[Task statement] Leave out the pictures and reproduce all of the data exactly.

[Data segment]
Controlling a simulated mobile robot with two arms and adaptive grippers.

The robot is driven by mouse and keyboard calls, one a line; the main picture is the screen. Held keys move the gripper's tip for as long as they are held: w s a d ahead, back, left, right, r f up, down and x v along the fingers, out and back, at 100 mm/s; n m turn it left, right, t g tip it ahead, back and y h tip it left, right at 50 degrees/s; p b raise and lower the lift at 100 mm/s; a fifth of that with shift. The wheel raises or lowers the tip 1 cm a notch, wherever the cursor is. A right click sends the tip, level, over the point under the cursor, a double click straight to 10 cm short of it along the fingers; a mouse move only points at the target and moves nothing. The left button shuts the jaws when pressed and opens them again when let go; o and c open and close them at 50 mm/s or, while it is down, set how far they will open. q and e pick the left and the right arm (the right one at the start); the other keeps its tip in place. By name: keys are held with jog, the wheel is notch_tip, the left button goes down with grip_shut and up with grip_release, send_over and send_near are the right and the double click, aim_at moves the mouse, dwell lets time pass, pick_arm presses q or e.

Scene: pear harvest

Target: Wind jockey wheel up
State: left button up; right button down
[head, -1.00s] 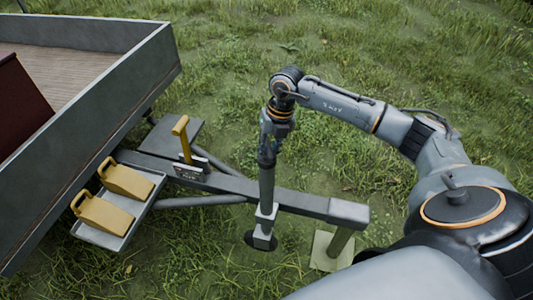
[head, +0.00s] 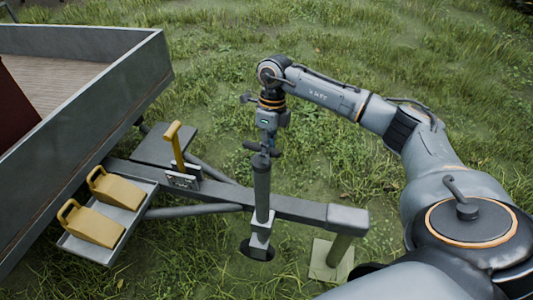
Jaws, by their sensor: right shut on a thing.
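The jockey wheel post (head: 262,190) stands upright, clamped beside the grey trailer drawbar (head: 296,209). Its dark wheel (head: 257,250) shows at the bottom, near the grass. My right gripper (head: 265,148) is at the top of the post, pointing down, shut on the winding handle at the post's head. The fingers and the handle are small and partly merge, so the exact grip is hard to make out. My left gripper is not in view.
The trailer bed (head: 95,120) fills the left. Yellow wheel chocks (head: 97,226) lie on a tray beside the drawbar. A yellow lever (head: 176,145) rises from the drawbar. A prop stand (head: 338,250) is under the coupling end. Open grass lies behind.

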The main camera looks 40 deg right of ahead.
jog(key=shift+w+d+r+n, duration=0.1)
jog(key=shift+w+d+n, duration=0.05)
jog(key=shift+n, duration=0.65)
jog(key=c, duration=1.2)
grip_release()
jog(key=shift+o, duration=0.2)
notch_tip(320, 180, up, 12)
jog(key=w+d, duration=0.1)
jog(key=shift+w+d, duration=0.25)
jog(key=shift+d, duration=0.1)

[Result of this exercise]
Controlling a simulated mobile robot with two arms and adaptive grippers.

The robot is driven by mouse and keyboard calls, one a line; the main picture is the screen. Held keys move the gripper's tip for as long as they are held: w s a d ahead, back, left, right, r f up, down and x v along the fingers, out and back, at 100 mm/s; n m turn it left, right, t g tip it ahead, back and y h tip it left, right at 50 degrees/s; p b raise and lower the lift at 100 mm/s; a fifth of that with shift. The wheel raises or lowers the tip 1 cm a notch, wherever the cursor is. A right click sends the tip, level, over the point under the cursor, a double click straight to 10 cm short of it along the fingers; a mouse move only points at the target and moves nothing. The left button shuts the jaws when pressed and opens them again when let go; o and c open and close them at 50 mm/s or, while it is down, set how far they will open. q and e pick the left and the right arm (the right one at the start); the other keeps its tip in place. By name: keys are held with jog, the wheel is notch_tip, the left button goes down with grip_shut and up with grip_release, send_over and send_near are the right and the double click, aim_at moves the mouse, dwell lets time pass, pick_arm presses q or e.

Scene: pear harvest

Target: Wind jockey wheel up
State: left button up; right button down
[head, -1.00s] 
[head, +0.00s] 
Jaws, by their sensor: right shut on a thing.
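The jockey wheel post (head: 262,190) stands upright, clamped beside the grey trailer drawbar (head: 296,209). Its dark wheel (head: 257,250) shows at the bottom, near the grass. My right gripper (head: 265,148) is at the top of the post, pointing down, shut on the winding handle at the post's head. The fingers and the handle are small and partly merge, so the exact grip is hard to make out. My left gripper is not in view.
The trailer bed (head: 95,120) fills the left. Yellow wheel chocks (head: 97,226) lie on a tray beside the drawbar. A yellow lever (head: 176,145) rises from the drawbar. A prop stand (head: 338,250) is under the coupling end. Open grass lies behind.

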The main camera looks 40 deg right of ahead.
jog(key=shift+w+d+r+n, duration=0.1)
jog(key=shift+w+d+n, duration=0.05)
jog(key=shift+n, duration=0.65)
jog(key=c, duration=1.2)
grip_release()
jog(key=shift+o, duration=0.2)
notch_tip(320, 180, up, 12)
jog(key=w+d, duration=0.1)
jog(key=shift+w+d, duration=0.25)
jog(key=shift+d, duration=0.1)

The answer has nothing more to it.